Neste mesmo sentido, leciona Fernanda de Salles Cavedon (2003):

A Propriedade Privada, absoluta e ilimitada, torna-se incompatível com a nova configuração dos direitos, que passam a tutelar Interesses Públicos, dentre os quais a preservação ambiental. Assim, o Direito de Propriedade adquire nova configuração, e passa a estar vinculado ao cumprimento de uma Função Social e Ambiental. É limitado no interesse da coletividade e a fim de adequar-se às novas demandas de ordem ambiental (p. 61).

Assim, para que se efetive a conciliação entre os princípios da ordem econômica estabelecidos constitucionalmente e os relativos aos direitos e garantias individuais referentes à propriedade, deve-se procurar harmonizar as vantagens individuais e privadas do proprietário e os benefícios sociais e ambientais, que são o proveito coletivo. Essa é a propriedade que goza da tutela constitucional.

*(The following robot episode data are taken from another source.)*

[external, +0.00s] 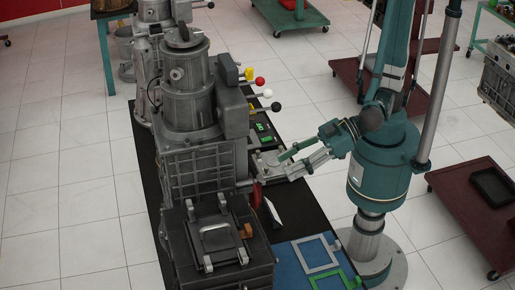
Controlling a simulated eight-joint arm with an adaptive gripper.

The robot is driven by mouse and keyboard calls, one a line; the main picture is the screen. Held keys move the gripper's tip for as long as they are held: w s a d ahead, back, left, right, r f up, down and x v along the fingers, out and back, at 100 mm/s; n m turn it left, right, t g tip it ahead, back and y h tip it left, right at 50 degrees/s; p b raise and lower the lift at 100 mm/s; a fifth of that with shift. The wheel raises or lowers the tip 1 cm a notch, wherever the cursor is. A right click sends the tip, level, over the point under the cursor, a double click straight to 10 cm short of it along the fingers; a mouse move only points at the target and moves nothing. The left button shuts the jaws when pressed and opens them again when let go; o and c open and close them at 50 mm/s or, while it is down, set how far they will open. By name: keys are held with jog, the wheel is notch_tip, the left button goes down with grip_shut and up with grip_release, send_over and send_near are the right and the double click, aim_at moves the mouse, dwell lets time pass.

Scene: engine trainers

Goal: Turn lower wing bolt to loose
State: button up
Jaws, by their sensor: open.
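The grey engine trainer (190,110) stands on a black bench, with a ribbed lower block and a tall cylinder. I cannot make out the lower wing bolt for certain; it is too small or hidden at this size. My gripper (287,165) reaches in from the right, low beside the trainer's right side. Its two fingers are apart, and I see nothing between them. I cannot tell whether a fingertip touches anything.
Levers with yellow, red (260,81), white and black knobs stick out above my gripper. A red wheel (257,195) and a dark box with a framed lid (215,240) are in front. A blue mat (292,270) holds grey and green frames. Carts stand right.

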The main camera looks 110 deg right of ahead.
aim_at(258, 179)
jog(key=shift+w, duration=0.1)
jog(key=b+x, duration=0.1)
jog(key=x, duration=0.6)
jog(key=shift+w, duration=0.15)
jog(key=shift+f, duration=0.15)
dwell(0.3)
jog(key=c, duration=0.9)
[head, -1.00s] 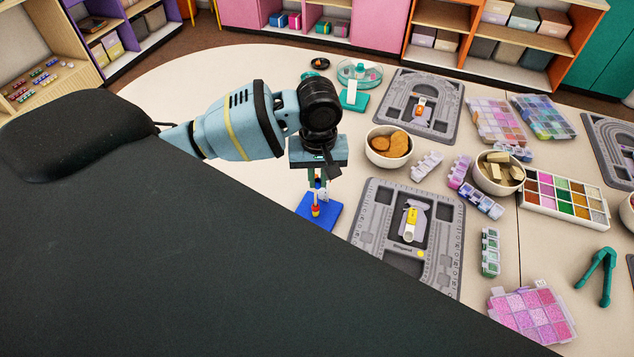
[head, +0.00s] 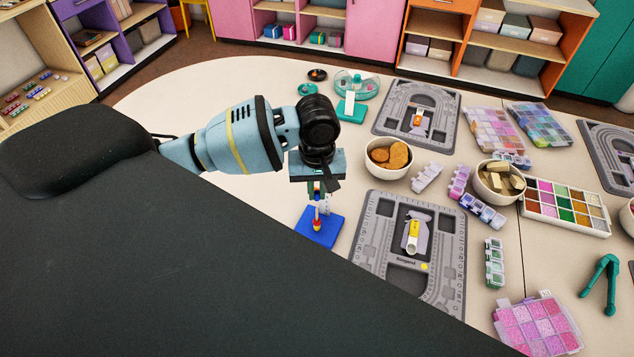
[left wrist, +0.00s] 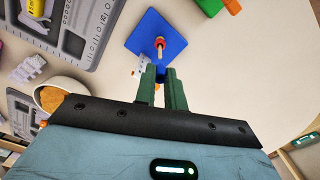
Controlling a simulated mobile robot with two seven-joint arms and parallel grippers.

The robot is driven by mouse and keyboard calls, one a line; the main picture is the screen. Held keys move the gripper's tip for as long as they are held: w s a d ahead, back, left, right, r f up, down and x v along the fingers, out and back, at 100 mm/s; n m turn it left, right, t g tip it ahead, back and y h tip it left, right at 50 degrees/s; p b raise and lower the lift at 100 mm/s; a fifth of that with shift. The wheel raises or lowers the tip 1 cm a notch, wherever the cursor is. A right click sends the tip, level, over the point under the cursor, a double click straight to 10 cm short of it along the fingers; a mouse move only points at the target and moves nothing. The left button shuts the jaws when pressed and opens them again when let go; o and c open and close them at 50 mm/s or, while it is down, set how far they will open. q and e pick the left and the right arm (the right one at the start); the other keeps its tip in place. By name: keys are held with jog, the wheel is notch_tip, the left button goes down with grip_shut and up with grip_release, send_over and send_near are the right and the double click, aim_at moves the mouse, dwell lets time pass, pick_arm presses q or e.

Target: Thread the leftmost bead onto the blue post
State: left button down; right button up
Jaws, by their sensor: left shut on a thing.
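A blue square base (head: 318,229) carries a thin upright post (head: 317,217) with red and yellow at its lower part. In the left wrist view the base (left wrist: 141,38) lies just beyond the fingertips, and the post (left wrist: 160,47) has a red-orange ring around it. My left gripper (head: 318,192) points down above the base. Its green fingers (left wrist: 162,77) are shut on a small bluish bead (left wrist: 160,73), mostly hidden between them. Whether the bead touches the post I cannot tell. My right gripper is not in view.
A grey bead board (head: 370,240) lies right of the base, with another bead board (head: 440,125) behind it. A bowl of orange-brown pieces (head: 372,164) stands close to the right of my gripper. A teal stand (head: 350,112) is behind. The table left of the gripper is clear.

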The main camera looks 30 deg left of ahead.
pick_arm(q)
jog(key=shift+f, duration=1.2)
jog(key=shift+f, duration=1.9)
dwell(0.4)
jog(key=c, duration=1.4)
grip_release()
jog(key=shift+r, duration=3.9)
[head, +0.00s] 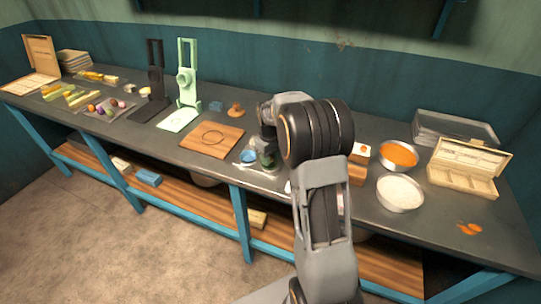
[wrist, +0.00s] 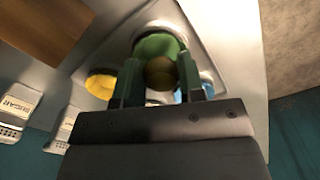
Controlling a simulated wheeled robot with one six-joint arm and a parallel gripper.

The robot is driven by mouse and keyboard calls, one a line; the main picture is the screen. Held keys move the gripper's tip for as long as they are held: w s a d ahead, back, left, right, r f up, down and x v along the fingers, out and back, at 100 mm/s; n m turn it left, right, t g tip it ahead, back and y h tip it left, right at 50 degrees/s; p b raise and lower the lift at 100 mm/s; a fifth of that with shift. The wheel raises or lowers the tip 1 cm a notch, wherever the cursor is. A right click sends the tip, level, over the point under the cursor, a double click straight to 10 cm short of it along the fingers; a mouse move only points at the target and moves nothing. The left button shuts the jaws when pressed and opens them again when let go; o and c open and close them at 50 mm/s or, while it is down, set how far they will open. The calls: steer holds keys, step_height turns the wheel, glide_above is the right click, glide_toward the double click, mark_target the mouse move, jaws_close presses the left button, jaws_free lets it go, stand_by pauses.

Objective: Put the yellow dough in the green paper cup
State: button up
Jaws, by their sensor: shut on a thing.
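My gripper (wrist: 160,85) is shut on a small rounded lump, the yellow dough (wrist: 160,73), which looks dark olive in shadow. The green paper cup (wrist: 158,46) shows directly behind the dough and between my fingers in the wrist view. The dough overlaps the cup's opening in that view; whether it touches the cup I cannot tell. In the head view my arm hides the dough, and a green patch of the cup (head: 268,158) shows below the wrist.
A yellow cup (wrist: 100,84) and a blue cup (wrist: 206,86) flank the green one on a pale tray (wrist: 92,58). It stands on a dark workbench near a wooden board (head: 212,140). Bowls with orange (head: 398,155) and white (head: 400,192) contents stand to the right.

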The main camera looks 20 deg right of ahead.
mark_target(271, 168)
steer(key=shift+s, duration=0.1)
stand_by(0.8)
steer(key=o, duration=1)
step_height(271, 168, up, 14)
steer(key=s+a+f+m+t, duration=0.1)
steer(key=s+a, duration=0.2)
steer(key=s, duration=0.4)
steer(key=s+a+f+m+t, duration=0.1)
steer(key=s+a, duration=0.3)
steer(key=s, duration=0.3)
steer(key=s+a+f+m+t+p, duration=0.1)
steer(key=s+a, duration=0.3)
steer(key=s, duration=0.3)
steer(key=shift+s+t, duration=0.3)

No tocante ao Código Civil Brasileiro, aprovado pela Lei nº 10.406, de 10 de janeiro de 2002, o direito de propriedade ganhou contornos em seus artigos 1.228 e seguintes, cujo conteúdo positivo se encontra no artigo 1.228 ao prever que esse direito possibilita o uso, gozo e disposição dos bens mostrando a necessidade de proteção ao meio ambiente, nos seguintes termos:

1º O direito de propriedade deve ser exercido em consonância com as finalidades econômicas e sociais e de modo que sejam preservados, de conformidade com o estabelecido em lei especial, a flora, a fauna, as belezas naturais, o equilíbrio ecológico e o patrimônio histórico e artístico, bem como evitada a poluição do ar e das águas.

Neste contexto, ainda Fernanda de Salles Cavedon (2003) compila:

Espera-se, contudo, que com a vigência do novo Código Civil, os operadores jurídicos incorporem definitivamente esta configuração da Propriedade vinculada à Função Social e Ambiental, desapegando-se da postura conservadora que insiste em exaltar a Propriedade individualista, cujo aproveitamento é deixado ao sabor das vontades e interesses particulares do proprietário (p. 82).

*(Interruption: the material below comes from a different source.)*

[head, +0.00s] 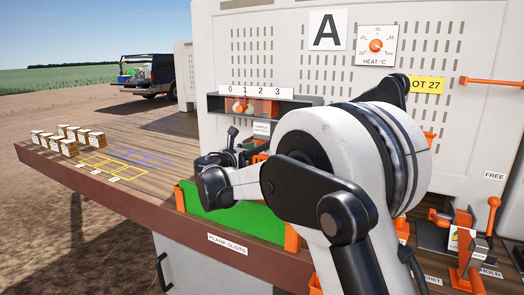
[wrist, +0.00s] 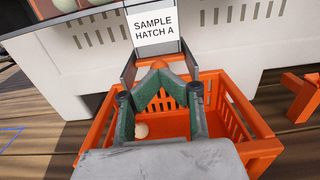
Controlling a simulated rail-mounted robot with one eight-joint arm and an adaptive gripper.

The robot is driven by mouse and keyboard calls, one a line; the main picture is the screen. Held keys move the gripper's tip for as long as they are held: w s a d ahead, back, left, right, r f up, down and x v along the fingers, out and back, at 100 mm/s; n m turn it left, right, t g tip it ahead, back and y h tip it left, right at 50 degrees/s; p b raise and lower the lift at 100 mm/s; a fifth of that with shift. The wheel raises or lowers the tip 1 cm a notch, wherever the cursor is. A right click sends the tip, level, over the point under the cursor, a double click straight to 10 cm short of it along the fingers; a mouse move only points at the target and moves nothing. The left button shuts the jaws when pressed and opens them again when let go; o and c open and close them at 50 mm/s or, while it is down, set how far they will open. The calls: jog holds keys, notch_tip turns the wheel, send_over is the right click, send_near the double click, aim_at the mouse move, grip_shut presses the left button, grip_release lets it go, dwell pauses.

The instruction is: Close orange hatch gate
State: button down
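The sample hatch sits on the white machine wall, under a "SAMPLE HATCH A" label (wrist: 154,26). In the wrist view an orange part (wrist: 156,65), which looks like the hatch gate, shows between the grey side plates below the label. My gripper (wrist: 158,80) has its green fingers drawn together at the tips, right at this orange part. I cannot tell whether the tips pinch it or only touch it. How far the gate is open is hidden by the fingers. In the head view my arm hides most of the hatch; its label (head: 261,128) still shows.
An orange crate (wrist: 240,108) stands under my gripper with a pale onion (wrist: 141,130) in it. A shelf marked 0 to 3 (head: 256,90) is above the hatch. An orange clamp (head: 465,240) stands at right. Small boxes (head: 68,140) stand on the deck at left.

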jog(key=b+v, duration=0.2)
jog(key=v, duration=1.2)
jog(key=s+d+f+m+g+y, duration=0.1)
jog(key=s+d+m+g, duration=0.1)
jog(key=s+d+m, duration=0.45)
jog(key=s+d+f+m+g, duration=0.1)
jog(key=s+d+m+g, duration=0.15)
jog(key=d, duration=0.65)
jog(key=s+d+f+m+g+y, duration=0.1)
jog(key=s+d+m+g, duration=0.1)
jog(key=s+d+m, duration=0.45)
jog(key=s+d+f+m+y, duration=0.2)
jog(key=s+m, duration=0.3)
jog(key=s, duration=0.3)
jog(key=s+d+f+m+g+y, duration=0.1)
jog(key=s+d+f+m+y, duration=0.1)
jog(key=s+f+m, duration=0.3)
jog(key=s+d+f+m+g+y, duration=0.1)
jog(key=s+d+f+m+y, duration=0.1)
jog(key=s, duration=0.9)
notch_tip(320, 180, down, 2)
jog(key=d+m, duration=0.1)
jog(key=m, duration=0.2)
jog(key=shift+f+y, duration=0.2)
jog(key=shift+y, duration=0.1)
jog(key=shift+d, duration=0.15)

Acredita-se que com o mesmo intuito apresentado pela doutrinadora supracitada, qual seja, o de garantir a proteção ambiental à cima de meros interesses individuais, vem, em se tratando da aplicabilidade deste instituto, a Constituição Federal brasileira em seu artigo 182, parágrafo 2º, através de ações previstas no Plano Diretor sob competência dos municípios, fixar o conteúdo da função social da propriedade urbana.

Luciane M. de Araújo Mascarenhas (2005) comenta:

O Plano Diretor torna-se, assim, um instrumento importante para a proteção ambiental. No contexto de meio ambiente urbano, em que imperam a carência habitacional, a falta de saneamento básico, a falta de planejamento urbano, problemas de desemprego e organização social, compete ao Município a responsabilidade de transformar esse cenário e de estabelecer a função social da propriedade urbana.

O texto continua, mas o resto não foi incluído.